Ia seperti bercerita kisah yang sama, kebanyakan manusia lari dari kesedihan sebagai “tempat lahir” spiritualnya jiwa-jiwa di zaman ini. Setelah pergi jauh, mencarinya di tanah kesenangan, kebahagiaan, sukacita, kemudian jiwa-jiwa merasa terasing dalam tubuhnya sendiri. Keadaan terasing inilah yang membuat mereka kemudian pulang.

Dan di tempat asal, lagi-lagi jiwa disambut oleh kesedihan. Bukan karena dihukum, bukan karena banyak dosa, bukan karena punya banyak kesalahan. Sekali lagi bukan. Tapi karena kesedihan adalah bab penting dalam buku di dalam. Tanpa membaca bab kesedihan, semua bab lain dalam buku kehidupan tidak akan bisa dimengerti.

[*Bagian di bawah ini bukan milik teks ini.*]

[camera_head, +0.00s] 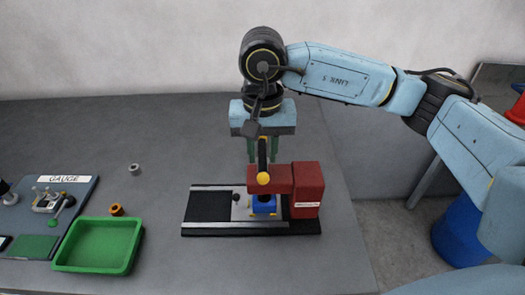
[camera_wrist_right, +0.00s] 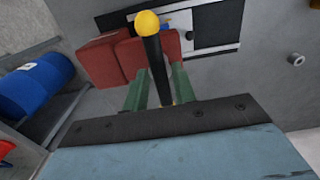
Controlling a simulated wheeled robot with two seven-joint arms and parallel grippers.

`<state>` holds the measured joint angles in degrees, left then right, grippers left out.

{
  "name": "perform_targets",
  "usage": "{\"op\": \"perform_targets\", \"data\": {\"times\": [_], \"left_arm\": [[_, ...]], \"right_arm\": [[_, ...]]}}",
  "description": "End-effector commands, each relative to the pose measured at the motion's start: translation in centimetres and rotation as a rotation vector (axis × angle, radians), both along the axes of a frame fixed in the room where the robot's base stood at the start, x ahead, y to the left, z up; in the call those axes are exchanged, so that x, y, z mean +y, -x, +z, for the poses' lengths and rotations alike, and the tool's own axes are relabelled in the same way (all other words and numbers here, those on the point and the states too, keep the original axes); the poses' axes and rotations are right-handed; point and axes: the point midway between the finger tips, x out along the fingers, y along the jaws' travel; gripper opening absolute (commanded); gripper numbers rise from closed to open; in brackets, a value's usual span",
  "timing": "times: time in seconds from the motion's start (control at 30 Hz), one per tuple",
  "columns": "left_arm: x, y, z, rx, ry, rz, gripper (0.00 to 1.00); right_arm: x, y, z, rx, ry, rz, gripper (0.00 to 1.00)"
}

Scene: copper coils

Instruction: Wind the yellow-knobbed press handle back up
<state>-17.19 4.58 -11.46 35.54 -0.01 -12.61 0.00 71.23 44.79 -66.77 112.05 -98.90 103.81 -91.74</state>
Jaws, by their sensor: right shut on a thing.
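The red press (camera_head: 307,188) stands at the right end of a black-and-silver base (camera_head: 208,207) on the grey table. Its black handle (camera_head: 262,155) ends in a yellow knob (camera_head: 263,179), seen at the handle's near end, over the red arm. My right gripper (camera_head: 262,150) points down over the press, its green fingers on either side of the handle and shut on it. In the right wrist view, the handle (camera_wrist_right: 157,67) runs between the fingers (camera_wrist_right: 159,88), with the yellow knob (camera_wrist_right: 147,23) beyond them. A blue block (camera_head: 263,206) sits below the red arm. My left gripper is not in view.
A green tray (camera_head: 59,264) and a gauge board (camera_head: 82,195) lie at left. A copper-coloured ring (camera_head: 116,210) and a grey ring (camera_head: 134,169) lie near them. A blue barrel (camera_head: 459,232) stands at right. The table between the rings and the press is clear.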

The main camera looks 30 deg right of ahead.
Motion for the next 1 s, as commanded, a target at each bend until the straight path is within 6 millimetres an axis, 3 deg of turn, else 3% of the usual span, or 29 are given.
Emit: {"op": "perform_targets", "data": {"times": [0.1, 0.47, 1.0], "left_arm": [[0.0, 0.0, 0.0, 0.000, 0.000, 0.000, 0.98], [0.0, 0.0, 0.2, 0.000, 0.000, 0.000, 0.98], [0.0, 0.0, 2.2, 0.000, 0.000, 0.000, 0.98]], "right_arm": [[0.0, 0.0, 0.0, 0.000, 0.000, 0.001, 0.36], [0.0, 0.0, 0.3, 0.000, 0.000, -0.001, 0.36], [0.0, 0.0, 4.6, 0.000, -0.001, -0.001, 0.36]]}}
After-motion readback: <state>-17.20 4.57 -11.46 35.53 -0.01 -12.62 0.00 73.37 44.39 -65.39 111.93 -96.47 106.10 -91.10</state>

Rasa sakit, demikian cerita jiwa-jiwa yang sudah pulang, serupa pisau tajam yang menghaluskan jiwa dari berbagai bentuk baju palsu. Dari baju badan, pikiran, perasaan hingga kecerdasan. Tatkala semua baju palsu ini dikuliti oleh pisau tajam kesedihan, di sana ada kemungkinan jiwa bisa menemukan rumahnya.

Dan sesampai rumah, banyak yang terkejut, ternyata apa yang dicari juga mencari, apa yang dicari semuanya sudah tersedia di dalam. Makanya ada yang berpesan, berhenti mencari kemudian Anda langsung sampai. Sesampai di rumah, tidak ada apa-apa yang tersisa, terkecuali belas kasih (compassion) agar semua makhluk bisa menemukan berliannya di dalam.